Occasionally in horror, the stars align and the viewer is given the best gift ever. The gift of a film that is both terrifying and cinematically fantastic. It’s a rare occurrence, sort of like an eclipse or the Northern Lights or something, but it does happen. And hopefully, with your help, it’ll start happening more. The whole point of Save Horror is share the greats with you and encourage you to share those with others. Through this act alone, we can spread great horror and hold it to a higher standard. What standard, you ask? Well, if all horror films were as great as The Shining, I wouldn’t have anything to blog about.
The Shining, adapted from the Stephen King novel and released in 1980, tells the story of the Torrance family. Jack, Wendy and Danny move to the Overlook Hotel in Colorado to serve as caretakers through the dreadful winter season. The Torrance’s live in complete, snowed-in isolation and this drives Jack crazy, leading to a dreadful outcome. Directed by the insane Stanley Kubrick, this film will leave you scratching your head and looking over your shoulder. Let me start by noting this film was a bit tricky to classify. Lucky for Keith and I, most films fall pretty easily into a creature category. Even if they represent a couple different ones, we can usually justify the classification by which creature is more heavily represented. The Shining has a psychopathic murderer (although, not technically a serial killer) and a very strong supernatural presence. Both are represented with equal measure, so it’s tough. In the end, though, we decided viewers are most likely to think of Jack Torrance, the psychopathic murderer, when they think of this film. And while he may not rack up enough bodies to actually qualify as a serial killer, it’s close enough. I welcome e-mails arguing a different classification, though.
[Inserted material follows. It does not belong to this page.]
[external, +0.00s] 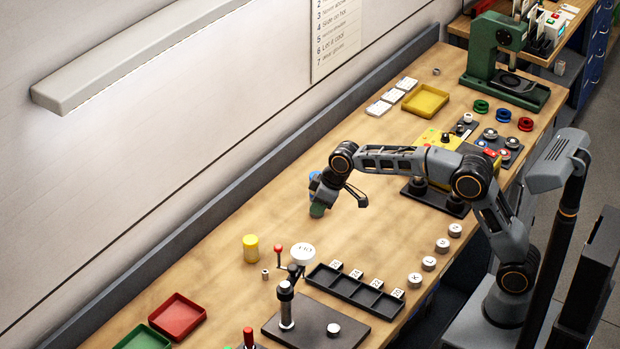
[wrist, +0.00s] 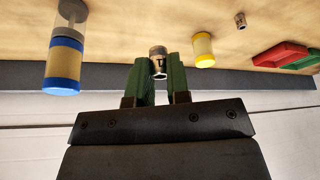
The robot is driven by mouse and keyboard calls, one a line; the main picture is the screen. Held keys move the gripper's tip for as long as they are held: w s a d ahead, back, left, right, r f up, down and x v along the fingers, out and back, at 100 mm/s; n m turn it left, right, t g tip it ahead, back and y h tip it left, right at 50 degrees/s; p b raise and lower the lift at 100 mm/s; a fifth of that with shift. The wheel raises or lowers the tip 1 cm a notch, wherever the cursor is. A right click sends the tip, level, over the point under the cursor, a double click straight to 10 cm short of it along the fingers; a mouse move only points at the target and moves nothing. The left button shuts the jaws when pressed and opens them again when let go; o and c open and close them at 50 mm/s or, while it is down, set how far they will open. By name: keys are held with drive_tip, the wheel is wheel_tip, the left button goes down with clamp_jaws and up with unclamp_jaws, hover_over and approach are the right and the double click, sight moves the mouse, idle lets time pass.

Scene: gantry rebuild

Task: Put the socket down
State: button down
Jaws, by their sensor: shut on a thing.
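The socket (wrist: 158,66), a small metal cylinder with a dark mark like a T, sits between the green fingers of my gripper (wrist: 160,78) in the wrist view. My gripper is shut on it.
A blue-and-yellow jar (wrist: 64,62) stands close by. A yellow cylinder (external: 250,249) and a small metal piece (external: 265,273) stand nearer the camera. A black slotted tray (external: 345,289), a post fixture (external: 287,312) and a red tray (external: 178,317) lie beyond. Bench around my gripper is mostly clear.

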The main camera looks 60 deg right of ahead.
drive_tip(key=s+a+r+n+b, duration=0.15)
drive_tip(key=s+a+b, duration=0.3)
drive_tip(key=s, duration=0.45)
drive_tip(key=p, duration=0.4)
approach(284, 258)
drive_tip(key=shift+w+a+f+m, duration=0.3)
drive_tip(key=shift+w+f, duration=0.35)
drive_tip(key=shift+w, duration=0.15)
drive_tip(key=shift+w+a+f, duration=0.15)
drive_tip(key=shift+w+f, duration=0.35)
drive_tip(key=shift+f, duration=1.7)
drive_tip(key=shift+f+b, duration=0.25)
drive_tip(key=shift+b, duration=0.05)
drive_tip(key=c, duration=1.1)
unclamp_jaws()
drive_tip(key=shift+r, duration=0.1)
The Shining has everything going for it. It’s written perfectly. The set design is incredible. The acting is top-notch. The music is terrifying - most of the film uses an awful, piercing whistling when something evil is afoot. It’s both annoying and unsettling. The story is very relatable, as I’m sure anyone can sympathize with people in complete isolation going bat-shit crazy. And, the story adds a supernatural component for horror fans with a bit more imagination. The shots are gory and graphic when they need to be, resulting in terrifying sequences involving a flood of blood and creepy twins. Maybe creepy twins don’t scare you. Maybe young Danny riding his tricycle in a circle around and around and around the hotel doesn’t unsettle you. Maybe Wendy’s extremely needy personality doesn’t irritate you. Maybe none of the supernatural references or scenes stimulate you. Maybe the giant maze in the backyard doesn’t worry you. That’s ok. Because if none of that works, you still have Jack Nicholson to deal with. His portrayal of Jack’s voyage to crazytown is ridiculous. It is acting at its best and I dare you to say it’s not terrifying. I dare you.
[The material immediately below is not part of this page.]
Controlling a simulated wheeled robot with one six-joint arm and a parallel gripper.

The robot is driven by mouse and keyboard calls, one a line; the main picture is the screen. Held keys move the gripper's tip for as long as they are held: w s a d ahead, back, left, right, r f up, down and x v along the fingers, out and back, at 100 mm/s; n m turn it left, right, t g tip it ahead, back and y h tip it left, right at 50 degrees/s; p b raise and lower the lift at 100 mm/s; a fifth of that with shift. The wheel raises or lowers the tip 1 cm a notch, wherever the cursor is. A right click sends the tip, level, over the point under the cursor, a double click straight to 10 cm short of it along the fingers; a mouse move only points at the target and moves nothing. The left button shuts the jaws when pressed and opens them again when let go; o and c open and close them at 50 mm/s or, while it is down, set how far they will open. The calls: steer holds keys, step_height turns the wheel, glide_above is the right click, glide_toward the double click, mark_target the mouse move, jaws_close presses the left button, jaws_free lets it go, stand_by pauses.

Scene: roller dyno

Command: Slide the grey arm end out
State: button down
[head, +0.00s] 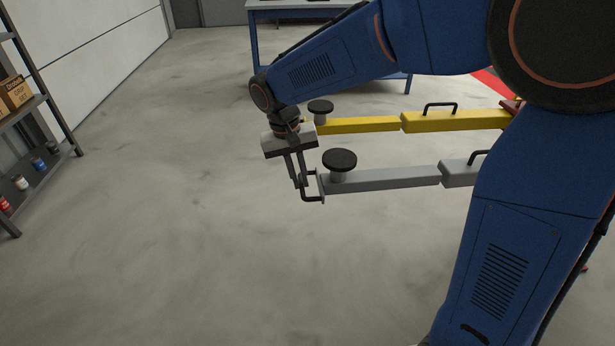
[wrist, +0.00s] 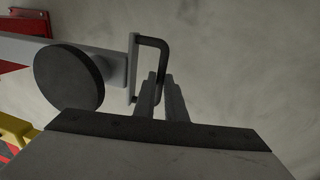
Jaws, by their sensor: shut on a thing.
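The grey arm end (head: 390,178) is a long light-grey bar with a round black pad (head: 340,159) near its tip. It comes out of a thicker grey sleeve (head: 458,173), which my own arm partly hides. A black U-shaped handle (head: 311,199) is fixed to the plate at the tip. My gripper (head: 301,184) points down at this handle and is shut on it. In the wrist view the two fingers (wrist: 163,77) lie on either side of the handle's black bar (wrist: 164,52), and the round pad (wrist: 68,78) is to their left.
A yellow arm (head: 360,125) with its own black pad and handle runs behind the grey one. A shelf rack (head: 65,130) stands at the left and a blue-legged table (head: 255,45) at the back. The floor left of the grey tip is clear.

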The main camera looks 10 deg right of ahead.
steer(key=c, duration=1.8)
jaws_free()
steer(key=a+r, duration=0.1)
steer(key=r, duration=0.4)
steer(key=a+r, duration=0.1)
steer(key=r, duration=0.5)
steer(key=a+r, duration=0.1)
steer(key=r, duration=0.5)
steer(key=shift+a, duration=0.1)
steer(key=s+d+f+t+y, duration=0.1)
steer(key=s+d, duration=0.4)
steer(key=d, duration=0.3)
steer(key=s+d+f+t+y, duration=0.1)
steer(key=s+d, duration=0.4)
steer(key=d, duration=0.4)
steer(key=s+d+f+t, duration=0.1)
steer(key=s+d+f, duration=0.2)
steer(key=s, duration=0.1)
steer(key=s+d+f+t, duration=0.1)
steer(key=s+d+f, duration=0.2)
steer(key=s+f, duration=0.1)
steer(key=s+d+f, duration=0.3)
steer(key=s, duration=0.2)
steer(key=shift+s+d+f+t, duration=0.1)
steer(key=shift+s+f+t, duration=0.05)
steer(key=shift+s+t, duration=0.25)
The Shining is an odd film full of unexplainable situations and a mind-boggling ending. But it’s also full of well-developed characters and a plot anyone can relate to. It is the holy grail of horror, all two and half hours of it. I know, I know, it’s really long. But it’s worth it. I invite and encourage everyone to stay at the Overlook Hotel. I know on horror island, most of the creatures are too scared to visit it. Will you be?